Job:
Report every line below that holds the word "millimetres".

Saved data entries
^^^^

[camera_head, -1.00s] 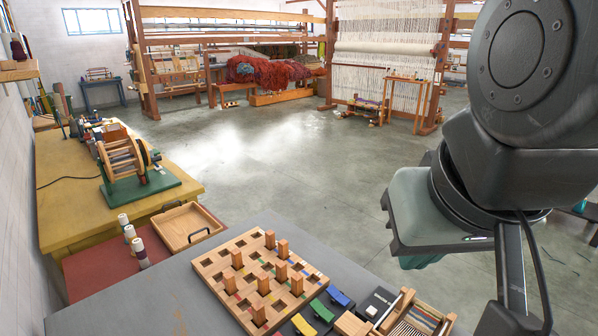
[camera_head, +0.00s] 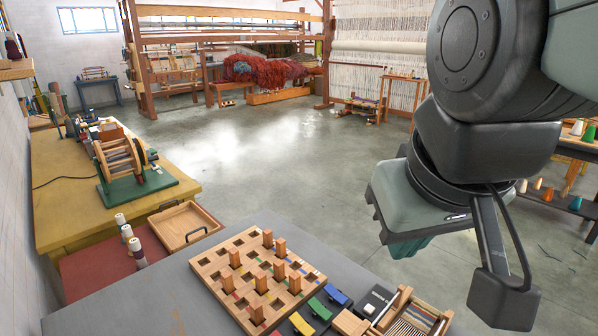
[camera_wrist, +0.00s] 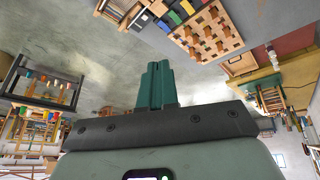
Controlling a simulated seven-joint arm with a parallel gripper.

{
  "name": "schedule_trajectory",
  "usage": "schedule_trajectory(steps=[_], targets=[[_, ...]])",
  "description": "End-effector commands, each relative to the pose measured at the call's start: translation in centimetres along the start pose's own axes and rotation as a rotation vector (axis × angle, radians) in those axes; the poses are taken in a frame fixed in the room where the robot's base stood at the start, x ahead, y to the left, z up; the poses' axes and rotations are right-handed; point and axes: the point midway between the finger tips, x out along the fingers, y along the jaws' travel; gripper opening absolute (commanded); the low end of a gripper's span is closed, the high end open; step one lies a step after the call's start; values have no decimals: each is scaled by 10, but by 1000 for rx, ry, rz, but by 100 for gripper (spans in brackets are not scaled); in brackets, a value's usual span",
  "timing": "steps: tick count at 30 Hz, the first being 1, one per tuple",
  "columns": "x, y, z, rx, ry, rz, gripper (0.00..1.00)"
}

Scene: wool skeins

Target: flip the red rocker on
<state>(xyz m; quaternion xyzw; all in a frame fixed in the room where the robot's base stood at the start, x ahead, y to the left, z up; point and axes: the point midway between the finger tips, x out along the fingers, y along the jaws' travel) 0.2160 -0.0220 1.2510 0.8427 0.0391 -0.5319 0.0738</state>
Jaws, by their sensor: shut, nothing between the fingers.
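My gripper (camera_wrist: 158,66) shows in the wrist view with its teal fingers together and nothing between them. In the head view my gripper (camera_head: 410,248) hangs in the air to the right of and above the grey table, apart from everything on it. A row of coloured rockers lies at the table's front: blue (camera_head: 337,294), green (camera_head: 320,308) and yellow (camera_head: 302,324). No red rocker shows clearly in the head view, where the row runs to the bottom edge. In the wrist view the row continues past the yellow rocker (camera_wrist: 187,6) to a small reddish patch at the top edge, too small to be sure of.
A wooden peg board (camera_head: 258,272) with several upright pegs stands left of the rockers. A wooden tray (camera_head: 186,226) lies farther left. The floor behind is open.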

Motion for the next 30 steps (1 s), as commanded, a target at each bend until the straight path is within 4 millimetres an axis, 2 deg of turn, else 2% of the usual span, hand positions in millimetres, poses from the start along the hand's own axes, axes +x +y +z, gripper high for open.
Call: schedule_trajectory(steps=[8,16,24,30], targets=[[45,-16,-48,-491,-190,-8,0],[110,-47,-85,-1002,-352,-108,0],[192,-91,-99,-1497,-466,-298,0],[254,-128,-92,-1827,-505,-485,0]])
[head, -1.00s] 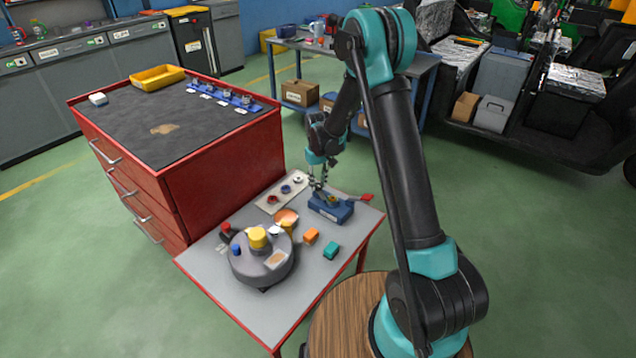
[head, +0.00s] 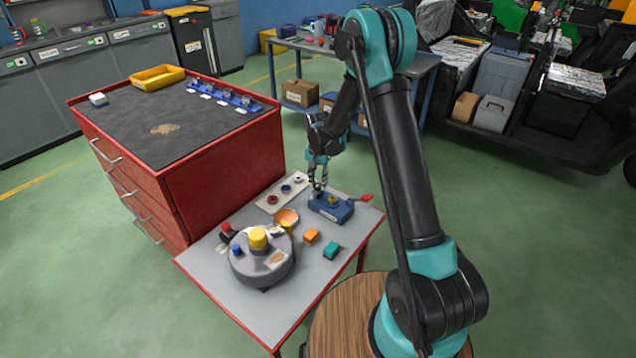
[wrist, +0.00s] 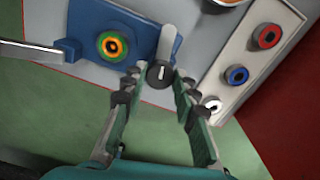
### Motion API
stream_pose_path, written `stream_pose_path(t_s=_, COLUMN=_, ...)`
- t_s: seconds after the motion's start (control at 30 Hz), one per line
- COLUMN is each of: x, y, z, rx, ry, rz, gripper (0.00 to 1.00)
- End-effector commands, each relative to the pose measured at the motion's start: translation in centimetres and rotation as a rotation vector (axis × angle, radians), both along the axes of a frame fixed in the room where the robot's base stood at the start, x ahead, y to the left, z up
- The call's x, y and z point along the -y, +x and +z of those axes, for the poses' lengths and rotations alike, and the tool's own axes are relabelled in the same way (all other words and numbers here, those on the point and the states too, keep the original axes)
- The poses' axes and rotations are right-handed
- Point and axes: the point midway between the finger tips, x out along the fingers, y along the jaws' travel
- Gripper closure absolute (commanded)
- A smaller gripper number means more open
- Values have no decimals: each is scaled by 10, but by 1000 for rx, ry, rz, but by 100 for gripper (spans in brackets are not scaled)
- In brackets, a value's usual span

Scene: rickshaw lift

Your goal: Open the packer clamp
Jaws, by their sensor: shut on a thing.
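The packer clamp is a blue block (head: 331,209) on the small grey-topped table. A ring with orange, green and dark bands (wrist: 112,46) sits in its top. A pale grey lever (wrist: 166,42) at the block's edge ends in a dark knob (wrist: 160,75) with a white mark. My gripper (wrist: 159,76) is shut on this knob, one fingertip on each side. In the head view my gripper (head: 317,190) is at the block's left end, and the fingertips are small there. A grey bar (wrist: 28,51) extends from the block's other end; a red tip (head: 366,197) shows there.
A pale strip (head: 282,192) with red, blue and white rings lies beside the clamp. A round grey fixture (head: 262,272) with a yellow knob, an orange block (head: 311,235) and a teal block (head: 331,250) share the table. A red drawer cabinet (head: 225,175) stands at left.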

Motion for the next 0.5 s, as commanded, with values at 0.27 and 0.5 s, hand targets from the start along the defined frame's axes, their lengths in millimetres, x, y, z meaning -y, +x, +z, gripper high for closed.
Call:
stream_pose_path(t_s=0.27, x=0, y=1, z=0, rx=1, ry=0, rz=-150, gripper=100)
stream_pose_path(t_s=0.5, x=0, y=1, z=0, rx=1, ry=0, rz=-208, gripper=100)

^^^^

Complete response:
Motion for the next 30 steps (1 s), as commanded, a target at each bend until the straight path is within 4 millimetres an axis, 2 deg of turn, else 2% of the usual span, hand positions in millimetres, poses from the start along the hand's own axes, axes +x +y +z, gripper high for open.
Motion for the next 0.5 s, as commanded, with values at 0.27 and 0.5 s, hand targets from the start along the defined frame's axes, their lengths in millimetres, x, y, z meaning -y, +x, +z, gripper high for closed.

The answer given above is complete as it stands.